Testing Requirements: What You Need

To make these tests effective, here's what you need:

  • Test Cases: At least 10 test cases, each covering different scenarios like Unicode handling, null handling, and various edge cases.
  • Language Coverage: Tests in both Python and TypeScript.
  • Integration Test: Include at least one integration test that runs a real Python subprocess.
  • Real Data: Test with real-world data, such as examples from your directory, to make the tests as realistic as possible.
  • JSON Schema: Document the JSON schema explicitly to ensure consistency and facilitate understanding.

Success Criteria: What Does Done Look Like?
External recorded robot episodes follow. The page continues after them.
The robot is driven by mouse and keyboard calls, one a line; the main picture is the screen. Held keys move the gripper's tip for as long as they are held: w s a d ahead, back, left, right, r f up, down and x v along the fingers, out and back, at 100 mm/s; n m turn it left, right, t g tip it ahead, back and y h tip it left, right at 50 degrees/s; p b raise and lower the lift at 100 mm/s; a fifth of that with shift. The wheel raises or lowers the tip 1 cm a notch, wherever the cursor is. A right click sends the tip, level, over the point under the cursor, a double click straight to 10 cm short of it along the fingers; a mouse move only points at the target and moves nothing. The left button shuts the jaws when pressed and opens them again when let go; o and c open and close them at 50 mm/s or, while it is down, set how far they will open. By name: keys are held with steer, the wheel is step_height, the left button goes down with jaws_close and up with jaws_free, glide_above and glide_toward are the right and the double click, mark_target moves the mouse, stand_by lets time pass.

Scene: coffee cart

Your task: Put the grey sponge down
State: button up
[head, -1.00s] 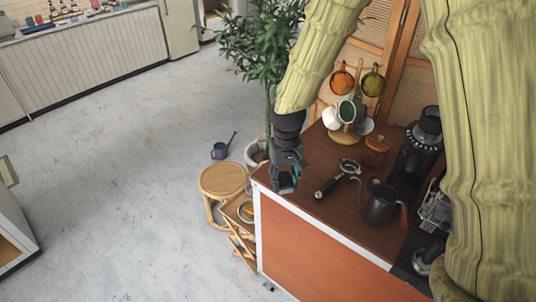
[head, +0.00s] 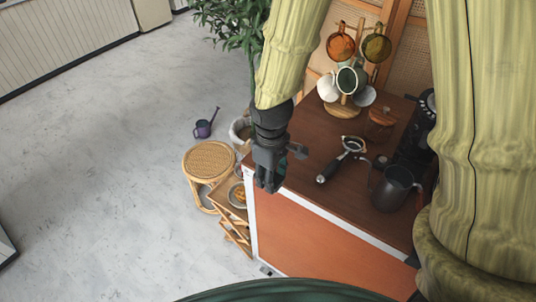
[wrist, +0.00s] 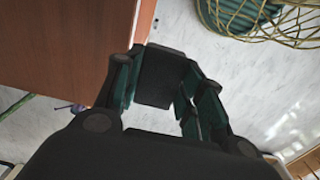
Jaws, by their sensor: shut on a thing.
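The grey sponge (wrist: 166,78) shows in the wrist view as a dark grey block between the fingertips. My gripper (wrist: 162,84) is shut on it. In the head view my gripper (head: 270,183) points down at the left front corner of the brown counter (head: 300,196). The sponge cannot be made out clearly there. In the wrist view the counter edge (wrist: 137,22) lies left of the sponge, with pale floor below and to the right. I cannot tell how high the sponge is held.
A portafilter (head: 338,163), a dark pitcher (head: 392,190) and a mug tree (head: 343,108) stand on the counter. A rattan stool (head: 208,160) and a wooden shelf stand (head: 232,212) are left of it. The counter's front middle is clear.

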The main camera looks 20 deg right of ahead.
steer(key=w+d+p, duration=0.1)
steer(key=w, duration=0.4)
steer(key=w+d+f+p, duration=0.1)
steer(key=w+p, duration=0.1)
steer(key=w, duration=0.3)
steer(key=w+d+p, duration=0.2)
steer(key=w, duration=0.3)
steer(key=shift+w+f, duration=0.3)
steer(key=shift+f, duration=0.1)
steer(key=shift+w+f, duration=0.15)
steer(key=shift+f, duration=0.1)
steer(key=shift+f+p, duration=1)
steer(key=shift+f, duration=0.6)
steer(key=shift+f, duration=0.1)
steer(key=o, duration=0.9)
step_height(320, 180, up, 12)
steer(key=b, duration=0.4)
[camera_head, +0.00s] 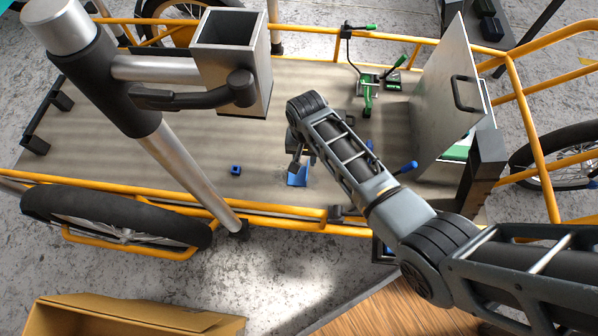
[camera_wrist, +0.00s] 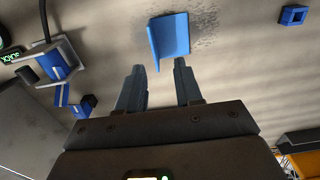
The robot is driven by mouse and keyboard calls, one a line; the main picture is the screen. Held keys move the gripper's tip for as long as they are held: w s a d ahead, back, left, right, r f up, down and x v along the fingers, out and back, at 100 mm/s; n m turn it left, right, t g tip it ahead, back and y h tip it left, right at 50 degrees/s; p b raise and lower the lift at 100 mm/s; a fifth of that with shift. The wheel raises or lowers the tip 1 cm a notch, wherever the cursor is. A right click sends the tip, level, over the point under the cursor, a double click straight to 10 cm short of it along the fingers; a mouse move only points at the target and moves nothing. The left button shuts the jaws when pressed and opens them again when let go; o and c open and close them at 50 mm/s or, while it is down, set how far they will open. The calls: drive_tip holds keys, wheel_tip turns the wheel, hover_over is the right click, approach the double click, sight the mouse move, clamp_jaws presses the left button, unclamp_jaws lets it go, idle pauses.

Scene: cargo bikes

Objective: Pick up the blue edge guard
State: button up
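The blue edge guard (camera_head: 298,175) is an angled blue piece lying on the cargo bed near its front rail. In the wrist view the edge guard (camera_wrist: 171,36) lies just beyond my fingertips, with a dark speckled shadow patch around it. My gripper (camera_head: 297,160) reaches down over the guard in the head view, partly hidden by my arm. In the wrist view my gripper (camera_wrist: 158,66) is open, its two fingers apart with nothing between them. The fingertips look close to the guard's near end; I cannot tell whether they touch it.
A small blue square ring (camera_head: 236,170) lies left of the guard. A blue-handled tool (camera_head: 406,167) and green-handled clamps (camera_head: 367,95) are to the right. An upright panel (camera_head: 447,95) stands at the bed's right end. An orange rail (camera_head: 270,222) runs along the front. The bed's left part is mostly clear.

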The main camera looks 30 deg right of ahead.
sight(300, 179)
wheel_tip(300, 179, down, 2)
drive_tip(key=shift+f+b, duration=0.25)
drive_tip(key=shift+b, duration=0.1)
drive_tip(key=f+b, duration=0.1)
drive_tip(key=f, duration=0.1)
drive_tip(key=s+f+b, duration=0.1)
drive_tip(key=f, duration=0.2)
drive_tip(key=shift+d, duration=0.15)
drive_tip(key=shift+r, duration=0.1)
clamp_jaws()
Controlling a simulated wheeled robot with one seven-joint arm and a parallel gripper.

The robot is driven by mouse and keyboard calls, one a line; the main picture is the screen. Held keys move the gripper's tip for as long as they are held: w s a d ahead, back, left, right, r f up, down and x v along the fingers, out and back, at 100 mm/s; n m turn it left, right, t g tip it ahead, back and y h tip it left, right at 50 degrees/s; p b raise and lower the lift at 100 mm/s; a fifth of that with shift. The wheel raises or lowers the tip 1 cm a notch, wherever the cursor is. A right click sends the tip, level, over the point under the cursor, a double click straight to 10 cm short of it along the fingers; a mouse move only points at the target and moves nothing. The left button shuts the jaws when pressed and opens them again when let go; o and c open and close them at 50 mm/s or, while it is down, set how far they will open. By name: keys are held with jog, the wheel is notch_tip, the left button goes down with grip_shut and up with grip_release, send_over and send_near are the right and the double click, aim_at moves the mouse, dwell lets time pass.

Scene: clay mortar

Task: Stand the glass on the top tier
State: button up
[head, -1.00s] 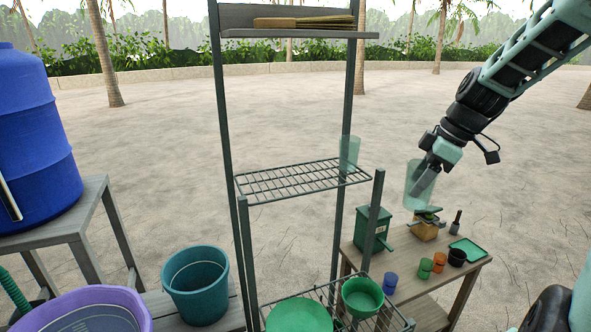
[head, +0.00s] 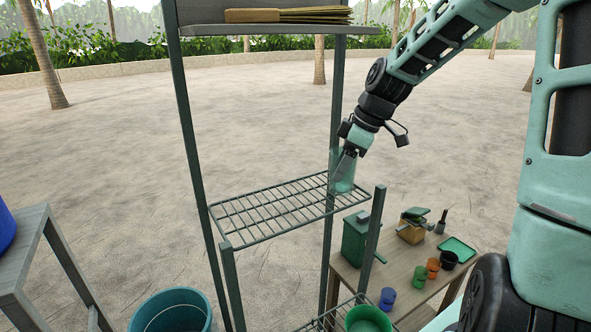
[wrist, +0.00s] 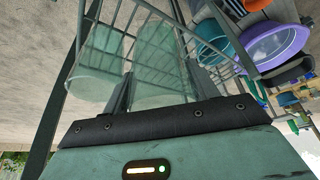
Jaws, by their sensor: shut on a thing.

How do we know we've succeeded?

  • No Errors in CI: No JSON serialization or parsing errors in our continuous integration (CI) pipeline.
  • Unicode Support: Successfully verified Unicode support.
  • Large Data Handling: Confirmed that large result sets are handled without issues.
  • Clear Error Messages: Helpful and informative error messages for malformed JSON, making debugging easier.

By following these guidelines and creating these tests, we'll ensure that our Python-TypeScript JSON boundary is robust, reliable, and able to handle anything we throw at it. This will greatly enhance the stability and maintainability of our project. Happy testing, everyone!